## begin

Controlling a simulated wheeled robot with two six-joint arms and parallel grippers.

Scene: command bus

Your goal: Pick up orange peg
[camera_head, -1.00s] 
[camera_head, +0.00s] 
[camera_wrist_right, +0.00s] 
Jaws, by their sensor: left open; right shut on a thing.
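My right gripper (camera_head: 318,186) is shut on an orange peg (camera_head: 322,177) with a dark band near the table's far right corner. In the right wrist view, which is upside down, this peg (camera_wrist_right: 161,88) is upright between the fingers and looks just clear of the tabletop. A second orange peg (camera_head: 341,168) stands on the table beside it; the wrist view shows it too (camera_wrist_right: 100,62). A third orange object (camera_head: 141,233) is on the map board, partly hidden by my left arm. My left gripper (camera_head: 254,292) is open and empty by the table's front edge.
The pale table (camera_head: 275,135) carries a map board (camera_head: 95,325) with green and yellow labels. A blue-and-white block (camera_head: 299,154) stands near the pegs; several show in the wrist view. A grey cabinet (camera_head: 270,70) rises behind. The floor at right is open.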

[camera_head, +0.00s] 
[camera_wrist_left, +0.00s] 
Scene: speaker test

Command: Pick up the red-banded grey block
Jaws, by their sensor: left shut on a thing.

## end

§ STATED GOAL
Set down exactly what runs from the line with "[camera_wrist_left, +0.00s]" to the last line of the data above, including both of those lines and no others.

§ SOLUTION FOR THIS TASK
[camera_wrist_left, +0.00s] 
Scene: speaker test

Command: Pick up the red-banded grey block
Jaws, by their sensor: left shut on a thing.

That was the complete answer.